• _Dataset extract_:
'''

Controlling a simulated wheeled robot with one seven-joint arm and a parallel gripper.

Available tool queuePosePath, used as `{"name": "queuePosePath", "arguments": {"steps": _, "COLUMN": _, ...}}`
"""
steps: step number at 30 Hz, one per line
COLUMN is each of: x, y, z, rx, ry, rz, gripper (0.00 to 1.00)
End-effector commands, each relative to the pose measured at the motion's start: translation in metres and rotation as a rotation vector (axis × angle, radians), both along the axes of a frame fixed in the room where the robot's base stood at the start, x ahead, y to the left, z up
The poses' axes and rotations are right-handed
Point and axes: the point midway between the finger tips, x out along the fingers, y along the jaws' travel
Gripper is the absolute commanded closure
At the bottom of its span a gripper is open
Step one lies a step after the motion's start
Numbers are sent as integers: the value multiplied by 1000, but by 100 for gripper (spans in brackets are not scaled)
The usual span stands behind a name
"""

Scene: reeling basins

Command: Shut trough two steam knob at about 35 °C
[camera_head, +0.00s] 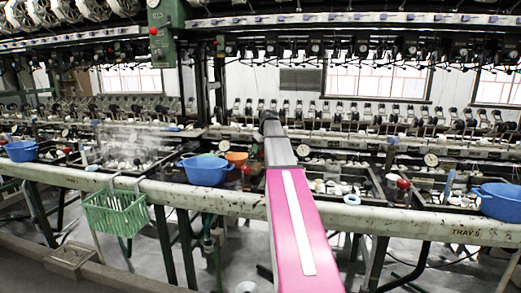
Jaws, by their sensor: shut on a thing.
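My pink and grey arm (300,235) reaches from the bottom of the head view up over the basin bench. Its far dark end (270,122) hides whatever lies behind it, and no jaws or fingertips show. A red knob (247,170) stands just left of the arm, beside a blue basin. Another red knob (404,184) stands further right. A trough (135,160) on the left gives off white steam. Another trough (345,183) right of the arm shows no clear steam. Dial gauges (303,151) and (431,159) stand behind the troughs; their readings are too small to tell.
Blue basins (206,170), (21,151) and (500,201) stand along the bench, with an orange bowl (236,158) behind. A green basket (115,211) hangs on the bench's front rail (430,222). A green box (163,48) hangs upper left. Reeling machinery fills the back.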

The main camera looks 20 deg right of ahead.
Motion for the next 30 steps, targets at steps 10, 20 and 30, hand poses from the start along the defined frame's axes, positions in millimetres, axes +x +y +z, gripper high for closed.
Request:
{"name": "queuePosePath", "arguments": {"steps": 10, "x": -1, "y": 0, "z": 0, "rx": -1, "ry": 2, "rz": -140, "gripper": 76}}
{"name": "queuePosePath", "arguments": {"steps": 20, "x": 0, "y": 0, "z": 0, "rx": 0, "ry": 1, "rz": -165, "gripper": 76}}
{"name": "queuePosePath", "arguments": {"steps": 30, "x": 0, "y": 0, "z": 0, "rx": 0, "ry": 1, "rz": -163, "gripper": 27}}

'''

• _What is required_: Quote all the lines above exactly as given. Do not include the pictures.

• _Answer to this exercise_:
Controlling a simulated wheeled robot with one seven-joint arm and a parallel gripper.

Available tool queuePosePath, used as `{"name": "queuePosePath", "arguments": {"steps": _, "COLUMN": _, ...}}`
"""
steps: step number at 30 Hz, one per line
COLUMN is each of: x, y, z, rx, ry, rz, gripper (0.00 to 1.00)
End-effector commands, each relative to the pose measured at the motion's start: translation in metres and rotation as a rotation vector (axis × angle, radians), both along the axes of a frame fixed in the room where the robot's base stood at the start, x ahead, y to the left, z up
The poses' axes and rotations are right-handed
Point and axes: the point midway between the finger tips, x out along the fingers, y along the jaws' travel
Gripper is the absolute commanded closure
At the bottom of its span a gripper is open
Step one lies a step after the motion's start
Numbers are sent as integers: the value multiplied by 1000, but by 100 for gripper (spans in brackets are not scaled)
The usual span stands behind a name
"""

Scene: reeling basins

Command: Shut trough two steam knob at about 35 °C
[camera_head, +0.00s] 
Jaws, by their sensor: shut on a thing.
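My pink and grey arm (300,235) reaches from the bottom of the head view up over the basin bench. Its far dark end (270,122) hides whatever lies behind it, and no jaws or fingertips show. A red knob (247,170) stands just left of the arm, beside a blue basin. Another red knob (404,184) stands further right. A trough (135,160) on the left gives off white steam. Another trough (345,183) right of the arm shows no clear steam. Dial gauges (303,151) and (431,159) stand behind the troughs; their readings are too small to tell.
Blue basins (206,170), (21,151) and (500,201) stand along the bench, with an orange bowl (236,158) behind. A green basket (115,211) hangs on the bench's front rail (430,222). A green box (163,48) hangs upper left. Reeling machinery fills the back.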

The main camera looks 20 deg right of ahead.
Motion for the next 30 steps, targets at steps 10, 20 and 30, hand poses from the start along the defined frame's axes, positions in millimetres, axes +x +y +z, gripper high for closed.
Request:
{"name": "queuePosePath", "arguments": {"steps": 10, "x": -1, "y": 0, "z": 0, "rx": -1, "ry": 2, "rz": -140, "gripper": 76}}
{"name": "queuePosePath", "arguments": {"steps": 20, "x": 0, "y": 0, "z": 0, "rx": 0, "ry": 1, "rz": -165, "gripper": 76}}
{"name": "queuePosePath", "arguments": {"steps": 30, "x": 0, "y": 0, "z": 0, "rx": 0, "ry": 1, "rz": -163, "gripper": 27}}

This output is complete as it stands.